The keyboard is virtually silent in operation. The software has the Palm make a soft “click” on key entry. Fortunately, this can be easily turned off for meetings. The key repeat rate is adjustable, as is the delay. All-in-all, it is a nice combination of hardware and software.

The PDA Keyboard requires no power, running directly off the Palm. The power used appears to be minimal, as I have used the keyboard for hours without noticing major differences in battery life.

The PDA Keyboard comes with a protective case, although the basic unit appears well protected and enclosed once folded, and has a catch to hold it closed. The only significant issue I have with the design is that the adapter (if needed) neither stays with the keyboard nor fits in the case. It appears that it will be any easy part to lose.
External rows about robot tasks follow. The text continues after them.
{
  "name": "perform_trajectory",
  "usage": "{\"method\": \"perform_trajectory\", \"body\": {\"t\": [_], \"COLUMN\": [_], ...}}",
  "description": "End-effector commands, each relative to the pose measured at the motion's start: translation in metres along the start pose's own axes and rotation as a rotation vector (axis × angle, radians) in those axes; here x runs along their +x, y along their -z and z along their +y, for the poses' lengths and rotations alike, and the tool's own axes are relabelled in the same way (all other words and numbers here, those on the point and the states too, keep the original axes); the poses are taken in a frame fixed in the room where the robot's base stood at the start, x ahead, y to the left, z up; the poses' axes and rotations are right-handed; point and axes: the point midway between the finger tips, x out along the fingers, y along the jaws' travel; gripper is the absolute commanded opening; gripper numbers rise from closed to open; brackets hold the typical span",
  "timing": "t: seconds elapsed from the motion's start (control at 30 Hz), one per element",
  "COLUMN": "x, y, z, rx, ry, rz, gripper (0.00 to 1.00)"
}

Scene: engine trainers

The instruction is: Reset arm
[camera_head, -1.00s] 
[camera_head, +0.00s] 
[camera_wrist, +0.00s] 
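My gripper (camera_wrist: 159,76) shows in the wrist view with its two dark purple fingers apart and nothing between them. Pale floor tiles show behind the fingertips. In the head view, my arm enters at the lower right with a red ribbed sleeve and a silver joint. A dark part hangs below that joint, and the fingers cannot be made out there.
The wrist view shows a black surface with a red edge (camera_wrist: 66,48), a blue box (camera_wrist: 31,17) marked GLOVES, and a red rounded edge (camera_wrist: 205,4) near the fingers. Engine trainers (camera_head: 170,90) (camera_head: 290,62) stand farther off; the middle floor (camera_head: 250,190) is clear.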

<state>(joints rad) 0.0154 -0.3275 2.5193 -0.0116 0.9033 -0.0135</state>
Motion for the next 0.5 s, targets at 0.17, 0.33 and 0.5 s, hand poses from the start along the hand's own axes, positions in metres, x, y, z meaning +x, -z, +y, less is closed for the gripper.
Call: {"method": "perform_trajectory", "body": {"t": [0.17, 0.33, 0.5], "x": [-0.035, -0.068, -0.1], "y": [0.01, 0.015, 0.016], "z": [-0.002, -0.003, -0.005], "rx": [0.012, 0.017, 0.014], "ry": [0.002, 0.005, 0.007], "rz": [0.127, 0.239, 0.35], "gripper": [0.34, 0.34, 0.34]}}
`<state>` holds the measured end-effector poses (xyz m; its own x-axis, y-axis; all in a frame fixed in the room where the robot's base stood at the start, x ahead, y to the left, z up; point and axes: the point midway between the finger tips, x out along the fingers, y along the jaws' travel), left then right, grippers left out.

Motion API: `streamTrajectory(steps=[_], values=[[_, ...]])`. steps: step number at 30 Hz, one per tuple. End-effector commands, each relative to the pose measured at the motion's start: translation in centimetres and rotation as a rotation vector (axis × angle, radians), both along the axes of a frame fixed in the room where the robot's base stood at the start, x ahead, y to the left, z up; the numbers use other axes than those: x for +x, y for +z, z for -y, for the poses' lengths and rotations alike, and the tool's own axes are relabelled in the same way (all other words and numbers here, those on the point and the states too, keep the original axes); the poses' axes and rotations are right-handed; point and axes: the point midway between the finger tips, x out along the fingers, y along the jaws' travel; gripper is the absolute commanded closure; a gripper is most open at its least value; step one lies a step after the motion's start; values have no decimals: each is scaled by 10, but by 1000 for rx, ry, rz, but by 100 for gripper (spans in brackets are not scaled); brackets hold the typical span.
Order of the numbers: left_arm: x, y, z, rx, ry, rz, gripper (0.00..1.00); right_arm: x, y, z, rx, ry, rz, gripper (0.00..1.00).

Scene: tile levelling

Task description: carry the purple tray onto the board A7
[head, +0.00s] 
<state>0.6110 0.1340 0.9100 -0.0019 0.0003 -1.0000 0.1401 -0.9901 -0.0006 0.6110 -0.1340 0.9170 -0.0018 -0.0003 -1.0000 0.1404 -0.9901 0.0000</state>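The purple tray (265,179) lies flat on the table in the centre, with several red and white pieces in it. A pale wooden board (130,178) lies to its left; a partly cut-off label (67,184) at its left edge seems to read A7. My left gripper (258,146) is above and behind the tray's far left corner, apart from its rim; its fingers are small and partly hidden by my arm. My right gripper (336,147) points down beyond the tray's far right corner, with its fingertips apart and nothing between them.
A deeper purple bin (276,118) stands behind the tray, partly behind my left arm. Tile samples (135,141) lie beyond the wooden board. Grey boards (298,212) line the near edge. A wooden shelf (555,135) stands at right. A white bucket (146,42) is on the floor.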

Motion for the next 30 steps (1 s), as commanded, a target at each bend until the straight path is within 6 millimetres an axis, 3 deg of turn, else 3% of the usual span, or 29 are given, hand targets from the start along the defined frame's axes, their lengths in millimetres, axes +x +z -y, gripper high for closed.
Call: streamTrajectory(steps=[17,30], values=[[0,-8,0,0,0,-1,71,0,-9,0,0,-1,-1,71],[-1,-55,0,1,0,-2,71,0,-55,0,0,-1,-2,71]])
One thing that is very important to me is how well the unit is supported and the warranty. If the manufacturer only trusts their unit to last 90 days- why should I think it will last for me? This keyboard comes with a three-year warranty, which is a great feature. Although the unit is fairly new, Belkin has downloadable manuals and software on their website.

The keyboard is available for $74.99 on their web site, but careful shoppers should be able to find it for about $60, making it an excellent buy.